[Goal]
Copy out, exactly as given, every line from the line with "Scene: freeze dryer" to the end of the listing, both of those lines included.
## START
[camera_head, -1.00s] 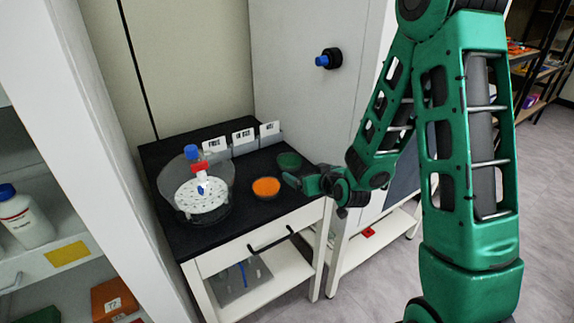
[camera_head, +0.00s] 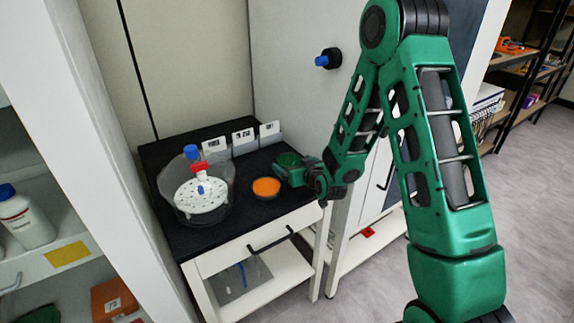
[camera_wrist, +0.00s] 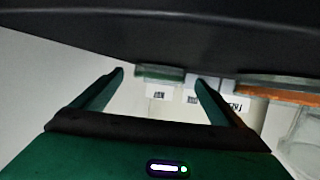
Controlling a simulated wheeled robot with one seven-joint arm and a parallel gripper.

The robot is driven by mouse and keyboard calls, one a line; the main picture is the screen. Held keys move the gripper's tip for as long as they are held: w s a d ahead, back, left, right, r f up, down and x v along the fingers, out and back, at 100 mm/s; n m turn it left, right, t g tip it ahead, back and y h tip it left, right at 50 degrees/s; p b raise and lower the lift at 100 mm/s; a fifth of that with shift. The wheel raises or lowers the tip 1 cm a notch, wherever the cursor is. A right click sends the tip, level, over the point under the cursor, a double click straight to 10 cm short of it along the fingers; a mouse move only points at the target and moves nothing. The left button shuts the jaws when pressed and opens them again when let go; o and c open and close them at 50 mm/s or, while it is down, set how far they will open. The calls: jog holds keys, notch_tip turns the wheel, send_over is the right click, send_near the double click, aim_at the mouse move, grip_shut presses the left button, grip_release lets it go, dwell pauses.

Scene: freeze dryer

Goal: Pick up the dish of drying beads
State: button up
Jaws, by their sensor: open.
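A shallow round dish of orange beads (camera_head: 266,187) sits on the black table top, right of the glass vessel. It also shows at the right of the wrist view (camera_wrist: 278,92), outside the fingers. A second shallow dish with green contents (camera_wrist: 158,74) lies ahead, between the two fingers in the wrist view. In the head view my gripper largely hides this green dish. I cannot tell which dish is meant by the drying beads. My gripper (camera_head: 288,170) is open and empty, low at the table's right side, right of the orange dish. Both fingers (camera_wrist: 160,78) show spread apart.
A clear glass vessel (camera_head: 168,185) with a white perforated plate, red clip and blue knob stands left of the orange dish. White label cards (camera_head: 243,137) in a grey holder line the table's back. A tall pale cabinet (camera_head: 285,80) with a blue knob stands behind.

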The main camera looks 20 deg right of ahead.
## END
[Task answer]
Scene: freeze dryer

Goal: Pick up the dish of drying beads
State: button up
Jaws, by their sensor: open.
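A shallow round dish of orange beads (camera_head: 266,187) sits on the black table top, right of the glass vessel. It also shows at the right of the wrist view (camera_wrist: 278,92), outside the fingers. A second shallow dish with green contents (camera_wrist: 158,74) lies ahead, between the two fingers in the wrist view. In the head view my gripper largely hides this green dish. I cannot tell which dish is meant by the drying beads. My gripper (camera_head: 288,170) is open and empty, low at the table's right side, right of the orange dish. Both fingers (camera_wrist: 160,78) show spread apart.
A clear glass vessel (camera_head: 168,185) with a white perforated plate, red clip and blue knob stands left of the orange dish. White label cards (camera_head: 243,137) in a grey holder line the table's back. A tall pale cabinet (camera_head: 285,80) with a blue knob stands behind.

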The main camera looks 20 deg right of ahead.

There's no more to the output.